-- Start --
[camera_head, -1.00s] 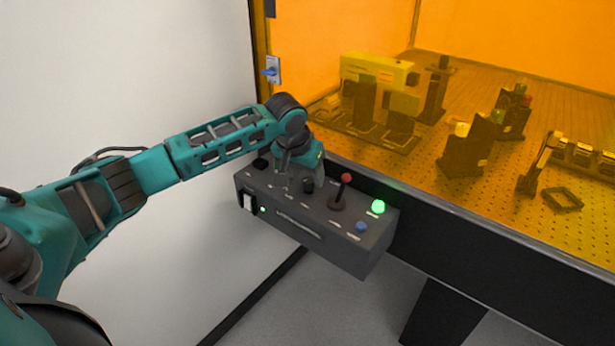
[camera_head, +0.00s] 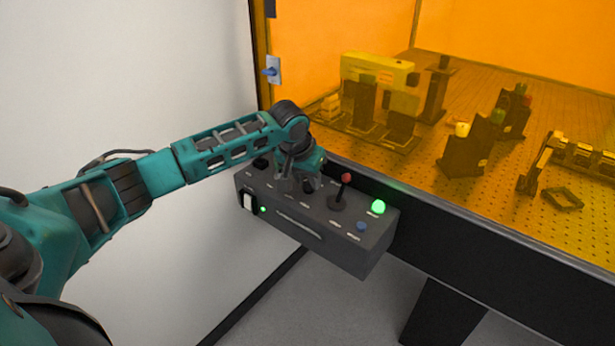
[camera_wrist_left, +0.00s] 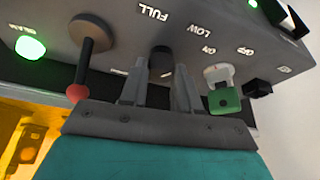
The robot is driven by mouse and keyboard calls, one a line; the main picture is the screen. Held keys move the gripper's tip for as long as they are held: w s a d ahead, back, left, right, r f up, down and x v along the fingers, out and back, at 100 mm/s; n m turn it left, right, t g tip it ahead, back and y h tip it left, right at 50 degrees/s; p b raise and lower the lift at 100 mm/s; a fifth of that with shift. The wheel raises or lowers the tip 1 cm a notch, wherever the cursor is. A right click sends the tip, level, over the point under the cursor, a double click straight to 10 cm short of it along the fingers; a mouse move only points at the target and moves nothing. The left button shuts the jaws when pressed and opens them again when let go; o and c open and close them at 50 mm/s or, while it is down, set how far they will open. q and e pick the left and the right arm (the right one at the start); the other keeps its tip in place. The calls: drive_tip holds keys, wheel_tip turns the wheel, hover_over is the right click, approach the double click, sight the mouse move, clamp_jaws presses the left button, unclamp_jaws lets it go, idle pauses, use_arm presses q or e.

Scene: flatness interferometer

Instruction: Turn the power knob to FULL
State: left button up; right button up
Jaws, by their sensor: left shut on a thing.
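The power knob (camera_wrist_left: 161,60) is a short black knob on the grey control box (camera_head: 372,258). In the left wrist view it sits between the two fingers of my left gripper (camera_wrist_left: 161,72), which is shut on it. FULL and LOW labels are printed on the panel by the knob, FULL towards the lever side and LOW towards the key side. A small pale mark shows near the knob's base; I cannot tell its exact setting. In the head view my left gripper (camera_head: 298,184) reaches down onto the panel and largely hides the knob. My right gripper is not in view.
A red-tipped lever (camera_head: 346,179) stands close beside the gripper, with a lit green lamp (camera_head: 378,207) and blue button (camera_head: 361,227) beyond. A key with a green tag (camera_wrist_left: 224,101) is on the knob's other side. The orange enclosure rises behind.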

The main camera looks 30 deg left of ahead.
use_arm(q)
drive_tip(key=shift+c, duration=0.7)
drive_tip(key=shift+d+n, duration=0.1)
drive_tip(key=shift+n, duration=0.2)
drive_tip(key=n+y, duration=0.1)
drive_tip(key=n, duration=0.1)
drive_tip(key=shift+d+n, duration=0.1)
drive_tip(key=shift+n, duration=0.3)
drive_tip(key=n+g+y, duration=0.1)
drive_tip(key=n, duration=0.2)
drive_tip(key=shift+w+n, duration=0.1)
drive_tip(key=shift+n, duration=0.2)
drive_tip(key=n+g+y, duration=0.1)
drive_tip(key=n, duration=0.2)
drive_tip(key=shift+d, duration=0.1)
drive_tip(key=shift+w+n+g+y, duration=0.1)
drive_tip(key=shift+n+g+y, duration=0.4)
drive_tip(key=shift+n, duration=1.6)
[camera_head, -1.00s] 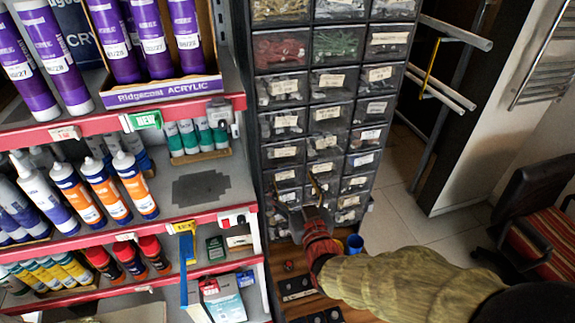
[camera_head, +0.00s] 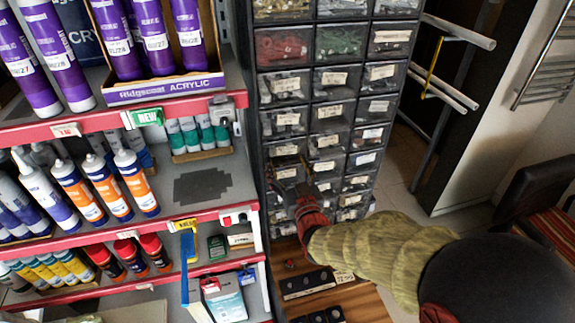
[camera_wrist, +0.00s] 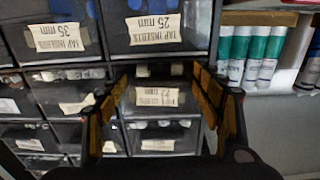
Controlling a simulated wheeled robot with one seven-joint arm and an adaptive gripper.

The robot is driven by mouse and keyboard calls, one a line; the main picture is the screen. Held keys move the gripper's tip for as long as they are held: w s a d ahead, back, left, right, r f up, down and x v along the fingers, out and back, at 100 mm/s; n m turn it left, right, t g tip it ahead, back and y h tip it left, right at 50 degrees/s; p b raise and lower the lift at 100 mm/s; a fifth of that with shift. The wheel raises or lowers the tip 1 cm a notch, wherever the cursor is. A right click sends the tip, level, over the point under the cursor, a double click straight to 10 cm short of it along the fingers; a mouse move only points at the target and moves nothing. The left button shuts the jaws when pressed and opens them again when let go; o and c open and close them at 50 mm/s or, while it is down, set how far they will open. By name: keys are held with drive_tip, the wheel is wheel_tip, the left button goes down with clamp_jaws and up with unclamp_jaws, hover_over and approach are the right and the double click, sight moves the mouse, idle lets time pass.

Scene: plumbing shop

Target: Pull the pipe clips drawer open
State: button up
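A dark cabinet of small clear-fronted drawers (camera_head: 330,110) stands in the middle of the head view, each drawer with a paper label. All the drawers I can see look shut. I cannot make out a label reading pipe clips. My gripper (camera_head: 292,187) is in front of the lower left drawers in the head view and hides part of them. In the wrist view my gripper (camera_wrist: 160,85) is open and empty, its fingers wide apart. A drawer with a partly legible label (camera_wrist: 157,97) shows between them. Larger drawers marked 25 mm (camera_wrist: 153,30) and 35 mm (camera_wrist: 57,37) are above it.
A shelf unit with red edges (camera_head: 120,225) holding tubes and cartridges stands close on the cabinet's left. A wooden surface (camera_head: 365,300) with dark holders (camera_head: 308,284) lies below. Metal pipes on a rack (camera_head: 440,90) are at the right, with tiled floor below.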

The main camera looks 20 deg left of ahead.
-- End --
**GIVEN TASK:** Copy the records word for word, leaving no picture in the copy.

**WRITTEN SOLUTION:**
[camera_head, -1.00s] 
[camera_head, +0.00s] 
[camera_wrist_left, +0.00s] 
The robot is driven by mouse and keyboard calls, one a line; the main picture is the screen. Held keys move the gripper's tip for as long as they are held: w s a d ahead, back, left, right, r f up, down and x v along the fingers, out and back, at 100 mm/s; n m turn it left, right, t g tip it ahead, back and y h tip it left, right at 50 degrees/s; p b raise and lower the lift at 100 mm/s; a fifth of that with shift. The wheel raises or lowers the tip 1 cm a notch, wherever the cursor is. A right click sends the tip, level, over the point under the cursor, a double click straight to 10 cm short of it along the fingers; a mouse move only points at the target and moves nothing. The left button shuts the jaws when pressed and opens them again when let go; o and c open and close them at 50 mm/s or, while it is down, set how far they will open. q and e pick the left and the right arm (the right one at the start); the other keeps its tip in place. The calls: drive_tip holds keys, wheel_tip turns the wheel, hover_over is the right click, approach the double click, sight the mouse move, clamp_jaws presses the left button, unclamp_jaws lets it go, idle pauses, use_arm presses q or e.

Scene: flatness interferometer

Instruction: Turn the power knob to FULL
State: left button up; right button up
Jaws, by their sensor: left shut on a thing.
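The power knob (camera_wrist_left: 161,60) is a short black knob on the grey control box (camera_head: 372,258). In the left wrist view it sits between the two fingers of my left gripper (camera_wrist_left: 161,72), which is shut on it. FULL and LOW labels are printed on the panel by the knob, FULL towards the lever side and LOW towards the key side. A small pale mark shows near the knob's base; I cannot tell its exact setting. In the head view my left gripper (camera_head: 298,184) reaches down onto the panel and largely hides the knob. My right gripper is not in view.
A red-tipped lever (camera_head: 346,179) stands close beside the gripper, with a lit green lamp (camera_head: 378,207) and blue button (camera_head: 361,227) beyond. A key with a green tag (camera_wrist_left: 224,101) is on the knob's other side. The orange enclosure rises behind.

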The main camera looks 30 deg left of ahead.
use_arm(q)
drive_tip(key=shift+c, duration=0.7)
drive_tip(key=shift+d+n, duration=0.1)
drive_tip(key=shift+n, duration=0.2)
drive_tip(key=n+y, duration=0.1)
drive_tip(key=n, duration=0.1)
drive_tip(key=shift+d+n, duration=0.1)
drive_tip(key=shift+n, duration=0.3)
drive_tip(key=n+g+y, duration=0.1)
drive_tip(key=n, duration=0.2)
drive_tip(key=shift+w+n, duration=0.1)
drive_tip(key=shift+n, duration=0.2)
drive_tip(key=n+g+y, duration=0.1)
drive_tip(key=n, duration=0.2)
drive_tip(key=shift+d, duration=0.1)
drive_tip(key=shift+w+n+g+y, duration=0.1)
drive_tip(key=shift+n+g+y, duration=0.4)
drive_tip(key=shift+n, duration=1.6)
[camera_head, -1.00s] 
[camera_head, +0.00s] 
[camera_wrist, +0.00s] 
Controlling a simulated wheeled robot with one seven-joint arm and an adaptive gripper.

The robot is driven by mouse and keyboard calls, one a line; the main picture is the screen. Held keys move the gripper's tip for as long as they are held: w s a d ahead, back, left, right, r f up, down and x v along the fingers, out and back, at 100 mm/s; n m turn it left, right, t g tip it ahead, back and y h tip it left, right at 50 degrees/s; p b raise and lower the lift at 100 mm/s; a fifth of that with shift. The wheel raises or lowers the tip 1 cm a notch, wherever the cursor is. A right click sends the tip, level, over the point under the cursor, a double click straight to 10 cm short of it along the fingers; a mouse move only points at the target and moves nothing. The left button shuts the jaws when pressed and opens them again when let go; o and c open and close them at 50 mm/s or, while it is down, set how far they will open. By name: keys are held with drive_tip, the wheel is wheel_tip, the left button goes down with clamp_jaws and up with unclamp_jaws, hover_over and approach are the right and the double click, sight moves the mouse, idle lets time pass.

Scene: plumbing shop

Target: Pull the pipe clips drawer open
State: button up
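A dark cabinet of small clear-fronted drawers (camera_head: 330,110) stands in the middle of the head view, each drawer with a paper label. All the drawers I can see look shut. I cannot make out a label reading pipe clips. My gripper (camera_head: 292,187) is in front of the lower left drawers in the head view and hides part of them. In the wrist view my gripper (camera_wrist: 160,85) is open and empty, its fingers wide apart. A drawer with a partly legible label (camera_wrist: 157,97) shows between them. Larger drawers marked 25 mm (camera_wrist: 153,30) and 35 mm (camera_wrist: 57,37) are above it.
A shelf unit with red edges (camera_head: 120,225) holding tubes and cartridges stands close on the cabinet's left. A wooden surface (camera_head: 365,300) with dark holders (camera_head: 308,284) lies below. Metal pipes on a rack (camera_head: 440,90) are at the right, with tiled floor below.

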The main camera looks 20 deg left of ahead.

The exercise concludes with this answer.